IVF

IVF：基于 k-means 中心的 Voronoi 分桶，仅扫描距离 q 最近的 scan_buckets_count 个桶，并支持可选的精排

IVF（Inverted File，倒排索引）是 VSAG 的 分桶式 索引。它在构建时将语料聚类成若干桶，查询时只扫描与查询距离最近的若干个桶的中心对应的倒排列表，把 O(N) 的线性扫描降为 O(N · scan_buckets_count / buckets_count)，并通过这两个参数在召回与延迟之间进行权衡。

与图索引相比，IVF 在召回上略有损失，但换来了更低的内存开销、更高的批量吞吐以及更简单的切片方式——因此在语料非常大（数亿及以上）、内存紧张、或查询可天然并行化的场景中， IVF 通常是一个更合适的默认选择。

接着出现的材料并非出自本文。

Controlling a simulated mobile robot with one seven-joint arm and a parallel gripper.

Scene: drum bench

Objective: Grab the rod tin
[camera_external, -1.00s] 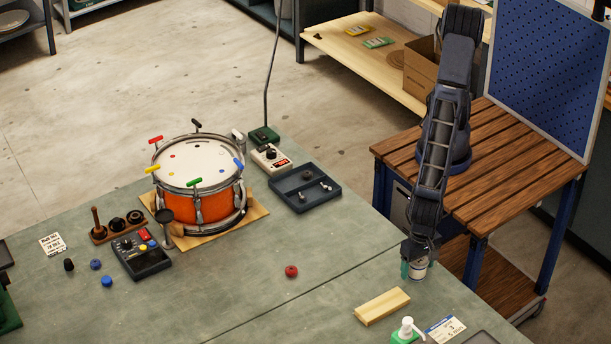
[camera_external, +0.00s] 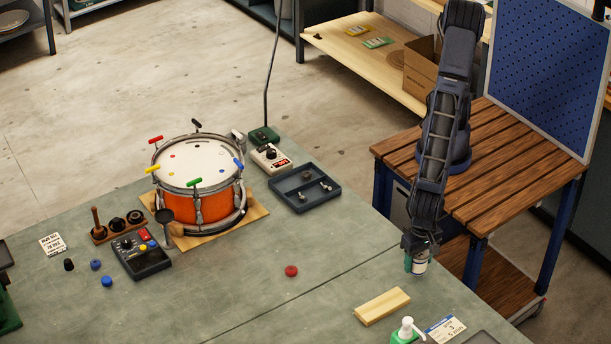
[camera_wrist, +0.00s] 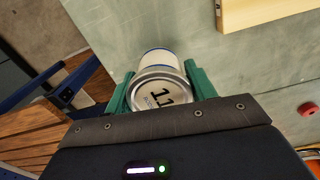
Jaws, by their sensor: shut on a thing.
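The rod tin (camera_external: 419,263) is a small white can with a dark blue band, seen at the right part of the green bench in the external view. In the wrist view my gripper (camera_wrist: 160,92) is shut on the tin's upper part. The tin looks slightly raised off the bench, but the gap beneath it is hard to judge.
The orange drum (camera_external: 200,190) and a dark tray (camera_external: 304,188) stand further back.

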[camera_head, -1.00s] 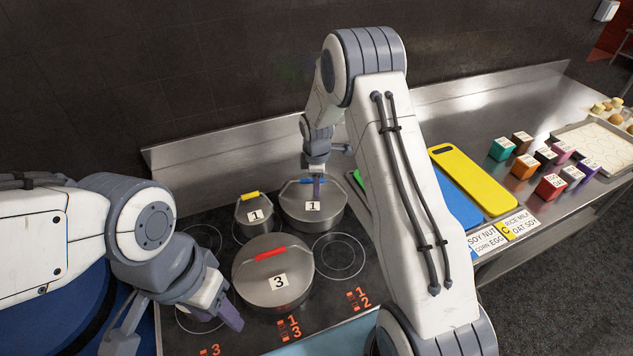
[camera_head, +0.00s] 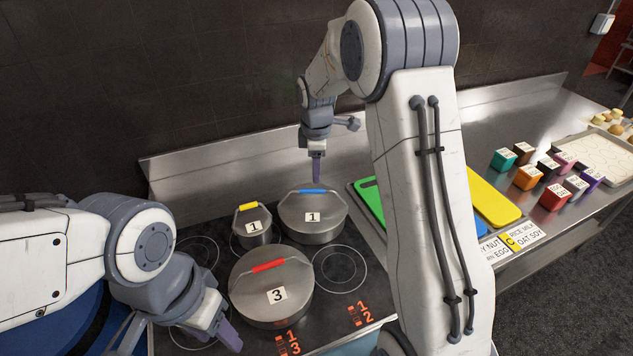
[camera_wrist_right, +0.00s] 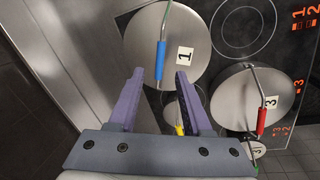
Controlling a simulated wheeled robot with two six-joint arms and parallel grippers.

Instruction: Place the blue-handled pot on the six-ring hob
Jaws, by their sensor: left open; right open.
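The blue-handled pot (camera_head: 313,225), lidded and labelled 1, stands on the back right of the black six-ring hob (camera_head: 352,290). It also shows in the right wrist view (camera_wrist_right: 195,50), with its blue handle (camera_wrist_right: 160,60) beyond the fingertips. My right gripper (camera_head: 317,168) is open and empty, above the pot and apart from it. The right wrist view shows its two purple fingers (camera_wrist_right: 158,85) spread. My left gripper (camera_head: 222,325) is open and empty at the front left of the hob, beside the red-handled pot (camera_head: 270,288).
A small yellow-handled pot (camera_head: 251,225) stands left of the blue-handled one. A free ring (camera_head: 340,269) lies right of the red-handled pot. Right of the hob are green (camera_head: 369,203) and yellow (camera_head: 492,197) boards and several coloured cubes (camera_head: 527,177). A steel splashback (camera_head: 225,165) runs behind.

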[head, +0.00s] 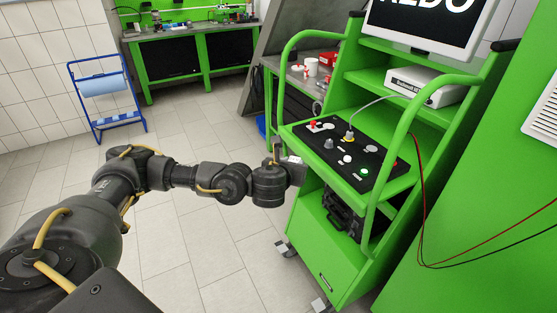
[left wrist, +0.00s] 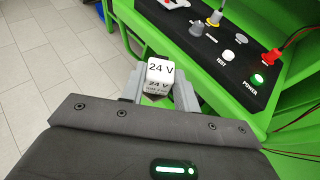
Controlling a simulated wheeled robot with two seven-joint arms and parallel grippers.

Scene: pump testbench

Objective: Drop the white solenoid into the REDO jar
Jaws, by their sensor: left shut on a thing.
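The white solenoid, a small white block marked "24 V" (left wrist: 160,72), sits between the fingers of my left gripper (left wrist: 160,92) in the left wrist view. In the head view my left gripper (head: 294,171) is at the front left edge of the green test bench, with the white solenoid (head: 293,159) showing small at its tip. The gripper is shut on the solenoid, held in the air beside the bench's control panel. My right gripper is out of view. I cannot make out a jar marked REDO; a small white container (head: 311,67) stands on the grey side bench behind.
The black control panel (head: 348,156) has knobs, buttons and a plugged cable. A screen (head: 430,20) above shows "REDO". Green rails (head: 388,160) frame the bench. Red items (head: 328,60) lie on the side bench. Red and black cables hang right.

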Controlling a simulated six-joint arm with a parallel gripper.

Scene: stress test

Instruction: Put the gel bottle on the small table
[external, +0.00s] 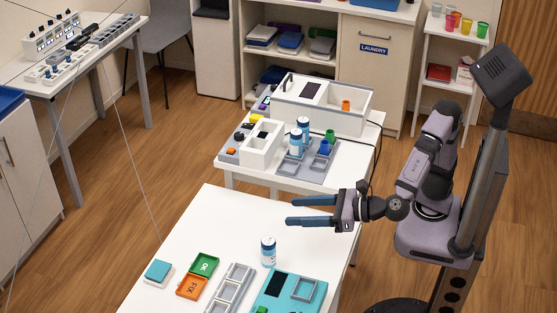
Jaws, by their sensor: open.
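A white bottle with a blue label (268,251) stands upright on the near white table (215,225). Two similar bottles stand close together on a grey tray on the smaller white table behind: a front bottle (296,145) and a rear bottle (304,127). The labels are too small to read, so I cannot tell which is the gel bottle. My gripper (290,211) is open and empty, its fingers pointing left above the near table. It is apart from the near bottle, higher in the picture and slightly right. The smaller table's front edge (262,179) shows.
The smaller table also holds a grey tray (312,172), a white open box (366,104) and a white divided holder (261,146). The near table carries a teal panel (262,292), grey frames (229,291), green and orange trays (192,287). Its far left area is clear.

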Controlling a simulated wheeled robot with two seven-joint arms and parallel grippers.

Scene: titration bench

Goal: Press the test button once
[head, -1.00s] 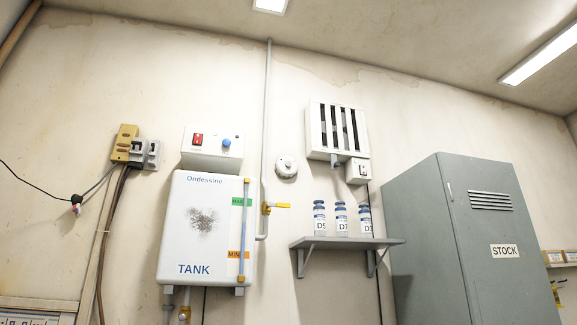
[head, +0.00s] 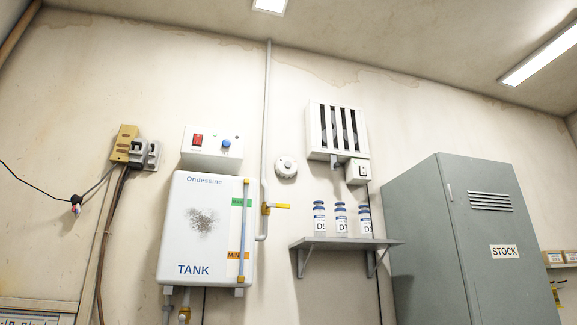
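No button with a readable "test" label shows in the head view. Neither of my grippers is in view.
The white tank (head: 204,228) hangs below the control box. A shelf (head: 345,243) holds vials (head: 341,219) under a wall vent (head: 337,131) with a small switch box (head: 358,171). A grey stock cabinet (head: 450,240) stands right. A yellow-handled valve (head: 277,207) is on the pipe.

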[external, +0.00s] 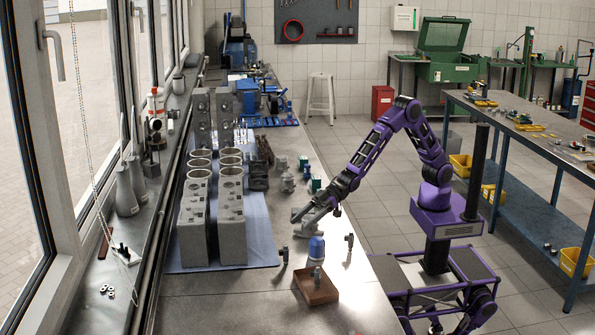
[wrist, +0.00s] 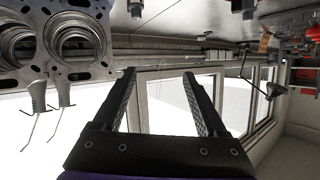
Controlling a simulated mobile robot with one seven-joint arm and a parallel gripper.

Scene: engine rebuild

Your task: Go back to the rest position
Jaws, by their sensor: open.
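My purple arm reaches left from its base over the grey workbench (external: 210,310). My gripper (external: 300,213) is above the middle of the bench, to the right of the engine blocks. In the wrist view my gripper (wrist: 158,78) has its two dark fingers spread apart, with nothing between them but the windows behind. The rest position is not marked in either view.
Grey engine parts with cylinders (external: 231,200) stand on a blue mat (external: 262,235). A blue-topped cylinder (external: 316,248) and a brown tray (external: 325,293) are close below my gripper. Small parts stand nearby. The floor behind my base is clear near the stool (external: 321,92).

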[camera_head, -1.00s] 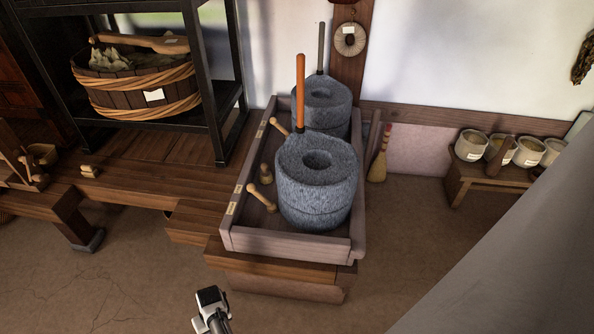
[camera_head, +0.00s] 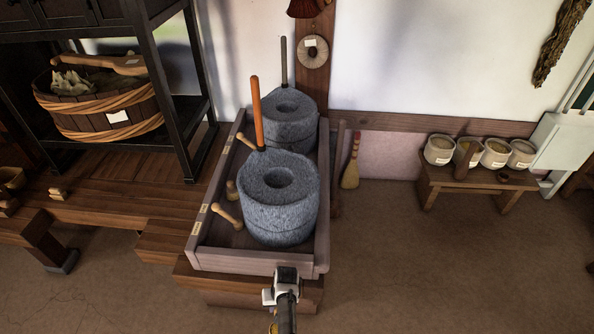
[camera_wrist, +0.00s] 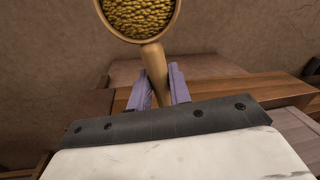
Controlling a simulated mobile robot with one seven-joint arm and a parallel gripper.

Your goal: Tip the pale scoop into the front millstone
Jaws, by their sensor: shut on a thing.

源码：src/algorithm/ivf.{h,cpp}、src/algorithm/ivf_parameter.{h,cpp}
示例：examples/cpp/106_index_ivf.cpp

工作原理

聚类。 在数据集的采样上运行 k-means（或随机采样，ivf_train_type: "random"）得到 buckets_count 个中心（centroid）。
分配。 每条向量被写入距离最近的中心对应的倒排列表，以配置的粗量化（base_quantization_type）存储；可选地再保留一份高精度副本（use_reorder: true）用于精排。
检索。 查询时先计算查询向量与所有中心的距离，选出最近的 scan_buckets_count 个桶；然后只在这些桶内对向量打分。启用精排时，factor 控制从粗排阶段多取多少候选再送入精排器重打分。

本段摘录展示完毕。